But then I started thinking about how I take a lot for granted. How there are people who can't carry a tune or sing the tenor line when it strikes their fancy or play a fun intermediate piano piece with their intermediate piano skills or even experience the simple joy of spotting typos (a recent favorite was "[my son was] memorized by the show. Defiantly his first [ballet] experience." --My mirth was not malicious, I swear, but this totally put a smile on my face).
Something I cannot do that others take for granted is to move in a graceful or pleasant manner. I'm not talking all-out ballet here--even a simple sway, shoulder wiggle, or head bob to the beat completely eludes me.
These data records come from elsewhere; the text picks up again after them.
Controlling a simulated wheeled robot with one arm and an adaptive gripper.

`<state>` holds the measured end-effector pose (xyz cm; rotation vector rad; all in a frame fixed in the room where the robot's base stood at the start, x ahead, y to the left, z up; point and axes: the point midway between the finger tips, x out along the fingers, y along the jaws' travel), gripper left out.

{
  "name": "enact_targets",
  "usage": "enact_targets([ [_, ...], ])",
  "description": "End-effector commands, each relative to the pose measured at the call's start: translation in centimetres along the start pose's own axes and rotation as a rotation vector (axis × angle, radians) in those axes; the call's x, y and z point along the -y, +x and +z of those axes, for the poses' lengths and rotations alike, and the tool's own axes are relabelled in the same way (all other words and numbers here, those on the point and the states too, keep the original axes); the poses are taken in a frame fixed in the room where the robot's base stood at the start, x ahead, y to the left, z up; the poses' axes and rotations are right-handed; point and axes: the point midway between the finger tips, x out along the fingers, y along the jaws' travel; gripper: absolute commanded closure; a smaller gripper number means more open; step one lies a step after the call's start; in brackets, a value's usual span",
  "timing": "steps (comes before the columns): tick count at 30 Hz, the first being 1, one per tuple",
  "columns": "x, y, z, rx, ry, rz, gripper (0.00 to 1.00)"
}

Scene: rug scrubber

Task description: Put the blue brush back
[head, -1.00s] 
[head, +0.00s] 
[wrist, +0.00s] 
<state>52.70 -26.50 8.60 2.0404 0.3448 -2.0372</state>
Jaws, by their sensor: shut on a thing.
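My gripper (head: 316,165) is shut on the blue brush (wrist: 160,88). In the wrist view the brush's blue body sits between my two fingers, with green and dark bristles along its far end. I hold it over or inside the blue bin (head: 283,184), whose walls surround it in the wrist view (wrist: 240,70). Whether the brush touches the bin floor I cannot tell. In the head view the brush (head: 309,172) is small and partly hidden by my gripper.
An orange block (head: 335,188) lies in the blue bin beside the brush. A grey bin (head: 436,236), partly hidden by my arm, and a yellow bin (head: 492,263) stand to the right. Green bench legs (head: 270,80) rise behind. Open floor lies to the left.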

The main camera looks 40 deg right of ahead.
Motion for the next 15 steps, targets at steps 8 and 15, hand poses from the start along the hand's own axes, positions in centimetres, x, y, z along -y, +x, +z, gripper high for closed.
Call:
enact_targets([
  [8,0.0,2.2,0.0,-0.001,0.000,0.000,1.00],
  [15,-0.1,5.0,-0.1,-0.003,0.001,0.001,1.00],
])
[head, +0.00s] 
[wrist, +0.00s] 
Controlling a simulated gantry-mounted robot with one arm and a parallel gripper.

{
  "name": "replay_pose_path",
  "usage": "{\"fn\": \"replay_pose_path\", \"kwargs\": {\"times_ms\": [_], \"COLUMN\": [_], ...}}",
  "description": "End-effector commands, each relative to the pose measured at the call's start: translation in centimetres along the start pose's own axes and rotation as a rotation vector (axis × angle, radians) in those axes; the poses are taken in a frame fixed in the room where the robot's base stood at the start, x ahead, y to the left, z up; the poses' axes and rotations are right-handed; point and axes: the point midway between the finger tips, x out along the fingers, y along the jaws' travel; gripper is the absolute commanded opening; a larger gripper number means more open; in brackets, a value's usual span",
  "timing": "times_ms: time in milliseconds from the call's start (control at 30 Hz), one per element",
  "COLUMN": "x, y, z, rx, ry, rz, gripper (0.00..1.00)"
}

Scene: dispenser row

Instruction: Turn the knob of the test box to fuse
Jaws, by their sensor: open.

A couple days ago, I was doing dishes and rocking out to some Christmas music. I saw Jay out of the corner of my eye, and I turned to see him watching me, a huge grin on his face.
"I like watching you move," he said.
"Creepy," I said.
Seriously, in GRE terms, Lindsay is to dancing as tone deaf is to singing (Lindsay : dancing :: tone deaf : singing). That doesn't stop me from prancing around the living room every once in a while, though.
I also can't visualize things, design, manipulate shapes in my head, drive without getting lost, maintain things (a clean room, my toenails, etc.), or organize (in a concrete or abstract sense) to save my life.
It's easy to compare ourselves to others' areas of relative strength (why do we do that?), and it's hard to remember or even recognize the things we do effortlessly that may prove difficult for other people. I found myself grateful today for the diversity of gifts we all have and the way they can synergistically work together for the edification of all.